In this blog post, we will examine the complex relationship between autonomy and dependence revealed through everyday life studies and the ambiguity of their boundaries.
In German historiography, everyday life studies emerged in the late 1970s amid critical reflections on social history. This new research trend originated from concerns about the traditional approach to social history, which had been mainstream until then. Traditional social history focused on macro-level discourses such as industrialization, class structure, and the formation of nation-states, and concentrated on analyzing the structural changes and processes of modern society. This approach focused on elucidating the operating principles of systems, institutions, and structures in society as a whole, rather than the everyday experiences of individuals or small groups.
At the time, the representative trend in social history research was based on modernization theory and critical theory, which focused on elucidating how structural factors such as the state, economy, and class functioned within the context of large historical trends. In other words, this approach tended to view collective structures and institutions rather than individual humans as the subjects of history, and to interpret the driving forces of historical development as structural changes and institutional reforms.
However, researchers of everyday history raised serious questions about this structure-centered approach to historical narration. They focused on the sacrifices and oppression that existed behind the progress and development brought about by modernization, as well as the issues of human subjectivity and experience that were revealed in everyday life. Everyday history sought to restore those who had been marginalized in history by shedding light on the lives of individuals who had been pushed to the periphery within the macro framework.
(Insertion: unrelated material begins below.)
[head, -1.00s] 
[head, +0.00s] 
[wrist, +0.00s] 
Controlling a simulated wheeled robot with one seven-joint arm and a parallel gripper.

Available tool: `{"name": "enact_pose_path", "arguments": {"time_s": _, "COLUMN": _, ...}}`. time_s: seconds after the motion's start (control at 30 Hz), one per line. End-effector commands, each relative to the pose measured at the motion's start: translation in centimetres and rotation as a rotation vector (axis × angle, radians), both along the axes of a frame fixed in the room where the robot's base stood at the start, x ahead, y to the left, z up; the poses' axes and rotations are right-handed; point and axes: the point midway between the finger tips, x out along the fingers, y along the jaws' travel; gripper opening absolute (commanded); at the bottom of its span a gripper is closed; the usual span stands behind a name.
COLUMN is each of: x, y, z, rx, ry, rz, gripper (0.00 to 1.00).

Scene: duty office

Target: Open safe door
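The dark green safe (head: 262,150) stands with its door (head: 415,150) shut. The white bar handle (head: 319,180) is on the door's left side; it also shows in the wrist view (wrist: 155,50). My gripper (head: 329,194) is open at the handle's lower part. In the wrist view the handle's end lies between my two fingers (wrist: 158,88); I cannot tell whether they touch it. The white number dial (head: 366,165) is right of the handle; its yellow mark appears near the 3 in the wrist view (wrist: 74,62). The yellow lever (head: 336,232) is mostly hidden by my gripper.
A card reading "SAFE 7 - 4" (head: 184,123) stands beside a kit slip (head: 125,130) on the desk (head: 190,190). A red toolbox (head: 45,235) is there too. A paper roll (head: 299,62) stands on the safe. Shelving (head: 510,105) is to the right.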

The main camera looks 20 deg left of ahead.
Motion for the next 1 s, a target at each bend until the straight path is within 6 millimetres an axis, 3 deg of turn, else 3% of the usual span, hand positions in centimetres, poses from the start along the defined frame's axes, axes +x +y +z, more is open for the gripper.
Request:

It was an attempt to view individuals not simply as the “background” of history, but as subjects of concrete practices, and to rediscover historical meaning in the everyday context in which they lived. From this perspective, everyday history research focuses on the concrete lives of people living and breathing in a specific time and space, rather than on anonymous structures or abstract historical processes. This is not a simple shift in focus, but a paradigm shift in historical writing itself.
In particular, researchers of everyday history brought to the forefront groups that had been overlooked by traditional historiography, such as workers, women, children, and local communities, and focused on the specific aspects of their lives and experiences. Through the lifestyles and practices of those who had been marginalized by history, they sought to reveal that history is not unilaterally determined by structure, but rather a space for human action and interpretation.
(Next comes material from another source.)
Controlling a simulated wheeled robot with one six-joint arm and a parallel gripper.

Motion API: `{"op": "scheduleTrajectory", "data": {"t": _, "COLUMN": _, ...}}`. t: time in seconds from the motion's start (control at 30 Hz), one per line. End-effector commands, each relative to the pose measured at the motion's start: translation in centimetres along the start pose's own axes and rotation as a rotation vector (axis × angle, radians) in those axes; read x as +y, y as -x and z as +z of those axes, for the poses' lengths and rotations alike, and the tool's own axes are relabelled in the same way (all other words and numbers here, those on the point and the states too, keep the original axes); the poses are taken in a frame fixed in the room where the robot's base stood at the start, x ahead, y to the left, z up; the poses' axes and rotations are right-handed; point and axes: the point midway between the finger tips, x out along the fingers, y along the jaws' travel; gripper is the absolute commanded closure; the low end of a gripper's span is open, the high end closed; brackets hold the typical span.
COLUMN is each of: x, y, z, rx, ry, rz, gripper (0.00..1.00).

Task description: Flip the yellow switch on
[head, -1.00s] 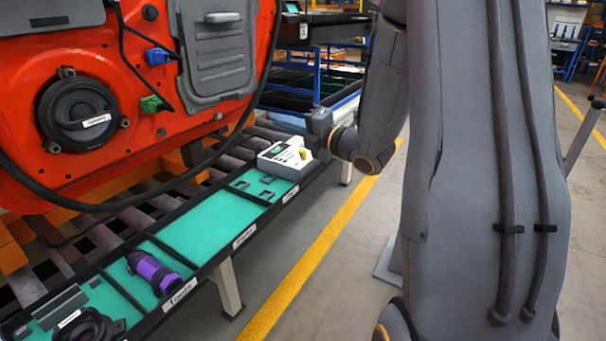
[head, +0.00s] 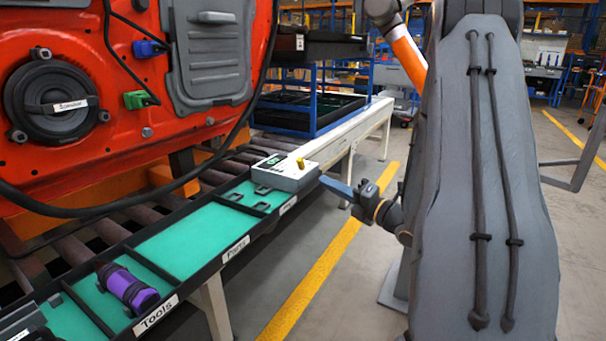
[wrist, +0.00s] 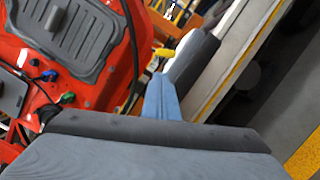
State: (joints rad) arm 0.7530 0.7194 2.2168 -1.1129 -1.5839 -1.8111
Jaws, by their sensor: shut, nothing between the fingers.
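The yellow switch (head: 300,163) stands up from the top of a white control box (head: 284,176) at the far end of the green tray. My gripper (head: 323,180) is shut and empty, with its blue fingers just right of the box and pointing left toward it. A small gap shows between the fingertips and the box in the head view. In the wrist view the yellow switch (wrist: 165,53) appears just beyond the tips of the blue fingers (wrist: 158,80). The box's surface around the switch is mostly hidden there.
The orange-red door (head: 130,80) with a hanging black cable rises left of the tray. Open floor with a yellow line (head: 318,275) lies to the right.

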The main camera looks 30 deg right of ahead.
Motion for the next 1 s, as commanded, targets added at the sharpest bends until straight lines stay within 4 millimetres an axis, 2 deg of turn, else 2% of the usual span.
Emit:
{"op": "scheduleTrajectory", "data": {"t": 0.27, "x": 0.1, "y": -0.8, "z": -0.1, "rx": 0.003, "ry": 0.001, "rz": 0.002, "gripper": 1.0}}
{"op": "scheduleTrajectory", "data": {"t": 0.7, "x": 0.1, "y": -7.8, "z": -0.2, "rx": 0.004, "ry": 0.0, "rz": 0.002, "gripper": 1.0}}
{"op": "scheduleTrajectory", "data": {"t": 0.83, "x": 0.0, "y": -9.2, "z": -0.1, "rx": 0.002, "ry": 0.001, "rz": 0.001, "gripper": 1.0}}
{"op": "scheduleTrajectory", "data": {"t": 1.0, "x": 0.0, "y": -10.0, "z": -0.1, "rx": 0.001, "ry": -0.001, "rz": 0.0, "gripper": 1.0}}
As a result, the subject matter and approach of everyday history have become much more diverse over time. Initially, it focused mainly on the daily lives of workers and the lower classes, but it has since expanded its academic horizons to include the cultures, emotions, use of time, and even micro-level elements such as body movements of individuals and groups with diverse social identities. Today, everyday history has gone beyond a mere sub-discipline of history and established itself as an alternative form of historical narration.
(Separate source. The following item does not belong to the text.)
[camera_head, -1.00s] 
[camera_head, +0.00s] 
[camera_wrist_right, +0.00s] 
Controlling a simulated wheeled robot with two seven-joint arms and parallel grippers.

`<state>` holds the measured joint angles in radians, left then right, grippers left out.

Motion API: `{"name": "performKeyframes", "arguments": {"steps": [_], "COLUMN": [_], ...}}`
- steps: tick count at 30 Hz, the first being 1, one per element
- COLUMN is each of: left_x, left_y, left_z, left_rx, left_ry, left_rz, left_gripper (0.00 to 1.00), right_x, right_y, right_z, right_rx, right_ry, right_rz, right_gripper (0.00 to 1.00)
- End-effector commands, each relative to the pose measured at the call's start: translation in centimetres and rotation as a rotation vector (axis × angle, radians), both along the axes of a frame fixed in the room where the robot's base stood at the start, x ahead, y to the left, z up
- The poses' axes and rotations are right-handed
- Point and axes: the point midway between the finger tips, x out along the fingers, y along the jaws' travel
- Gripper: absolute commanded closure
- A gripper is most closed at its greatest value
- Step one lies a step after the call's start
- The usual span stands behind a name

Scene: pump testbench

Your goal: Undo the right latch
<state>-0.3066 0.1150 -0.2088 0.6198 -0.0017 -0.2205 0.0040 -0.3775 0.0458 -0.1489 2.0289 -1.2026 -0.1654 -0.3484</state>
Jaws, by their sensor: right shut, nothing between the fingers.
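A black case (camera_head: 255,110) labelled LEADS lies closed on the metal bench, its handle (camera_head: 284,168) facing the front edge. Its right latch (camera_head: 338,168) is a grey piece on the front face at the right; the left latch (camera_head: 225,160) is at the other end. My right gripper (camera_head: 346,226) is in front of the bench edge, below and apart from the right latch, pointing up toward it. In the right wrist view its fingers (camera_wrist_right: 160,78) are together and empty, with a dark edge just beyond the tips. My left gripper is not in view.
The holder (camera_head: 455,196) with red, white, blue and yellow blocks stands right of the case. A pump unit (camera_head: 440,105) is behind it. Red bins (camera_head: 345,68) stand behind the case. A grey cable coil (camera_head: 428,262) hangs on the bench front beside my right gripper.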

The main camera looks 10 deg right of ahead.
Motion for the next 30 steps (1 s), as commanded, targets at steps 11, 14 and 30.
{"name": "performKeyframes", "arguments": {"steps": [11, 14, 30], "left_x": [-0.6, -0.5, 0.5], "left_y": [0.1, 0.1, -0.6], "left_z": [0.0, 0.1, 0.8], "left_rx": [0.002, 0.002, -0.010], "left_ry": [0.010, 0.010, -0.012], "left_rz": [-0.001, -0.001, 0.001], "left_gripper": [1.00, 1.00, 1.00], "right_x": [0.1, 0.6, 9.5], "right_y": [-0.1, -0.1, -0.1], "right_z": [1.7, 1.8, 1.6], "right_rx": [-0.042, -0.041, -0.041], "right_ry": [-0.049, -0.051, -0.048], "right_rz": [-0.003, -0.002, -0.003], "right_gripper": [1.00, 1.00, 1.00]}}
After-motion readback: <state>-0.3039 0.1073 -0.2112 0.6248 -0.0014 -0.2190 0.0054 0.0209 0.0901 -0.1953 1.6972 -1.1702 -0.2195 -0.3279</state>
This everyday approach has created two different perspectives for understanding the relationship between human actions and structures in history. These are the “perspective of subordination” and the “perspective of autonomy.”
These two perspectives stem from different interpretations of whether individuals in everyday life are beings defined by structures or subjects who actively act according to their own judgments and choices. From the perspective of subordination, modern society has become increasingly organized and mechanized, suppressing individual autonomy.
For example, people living in high-rise apartments in the suburbs of large cities in Germany in the 1960s had to rely on complex technological devices and facilities. They had little room to adjust or control their daily lives. As technology and systems came to govern almost every aspect of life, individuals became increasingly dependent on the functioning of structures.
Everyday life became a space governed by conditions and rules set from outside, rather than a space for autonomous practice. This reality clearly shows how deeply structures had penetrated individual lives. Everyday life under totalitarian regimes is a particularly extreme example of this kind of dependent structure. During the Nazi era in Germany, state power penetrated even the private sphere of individuals’ lives. Strong organization, a thorough surveillance system, a combination of German nationalism and anti-Semitism, and image strategies for mass agitation completely controlled the daily lives of individuals. In this process, personal privacy was no longer private, but became subject to management and control by state power, a phenomenon that can be explained by the concept of the “politicization of privacy.” However, important insights can also be found from a different perspective, namely that of autonomy.
This perspective focuses on the differences in the autonomy and actions of individuals in their daily lives, rather than emphasizing the unilateral influence of the structure. Research tracing how the genocide of Jews was carried out in Poland under German occupation during World War II reveals the complexity of such autonomous actions. Although all those who participated in the genocide received the same orders, they accepted and carried out those orders in different ways.
Some actively followed orders, while others went beyond the instructions and committed excessive violence, and still others resorted to subtle resistance or avoidance strategies. Thus, even within the same structure, individuals produced diverse behaviors through different choices and judgments. Furthermore, even under a totalitarian regime, people did not always conform or obey completely.
Many practiced political indifference or distanced themselves from the regime by focusing on their private lives, and sometimes even engaged in acts of resistance, either covertly or openly. These acts can be considered meaningful political practices in themselves, suggesting that everyday life is not simply a space of oppression, but a dynamic space with the potential for subtle resistance and disruption. This trend can be summarized as the “privatization of politics,” which is noteworthy in that political power does not withdraw from the private sphere, but rather the private sphere becomes a venue for political practice.
Ultimately, these two perspectives are not mutually exclusive, but show the dual structure of power and practice in everyday life that operate simultaneously. The “politicization of private life” and the “privatization of politics” are not simply opposing concepts, but rather intertwined and overlapping concepts that explain the complexity of the workings of power in everyday life. Individuals are subject to oppressive structures, but at the same time, they are autonomous agents who can disrupt or reconfigure those structures. Therefore, everyday life is not a simple reflection of structure, but a space with the potential for social change and reconfiguration.
In this context, everyday life studies seek to reveal how human actions reflect structures and how they crack those structures and bring about change. This is not merely a matter of recording the past, but also an attempt to delicately capture the texture of concrete lives within the grand narrative of history and, through this, transform existing perceptions of history. In particular, everyday life narratives do not view identity as a fixed, singular entity, but rather as something multi-layered and changeable. This makes it possible to visualize the lives and possibilities of socially vulnerable groups, which were not visible in existing historiography, as well as the complexity of their existence.
Ultimately, it is important to understand that the practices carried out by actors in the space of everyday life are not simply passive reactions to “what is given,” but are sometimes active acts of constructing the world and assigning meaning to it. From this, we can more accurately capture how the “given” and the “self-created” are intertwined and how their ratio is visualized in everyday life. The narration of everyday life is a historical endeavor that deals with this complexity and subtlety, and it contains important keys to understanding the past and the present that we have not yet fully grasped.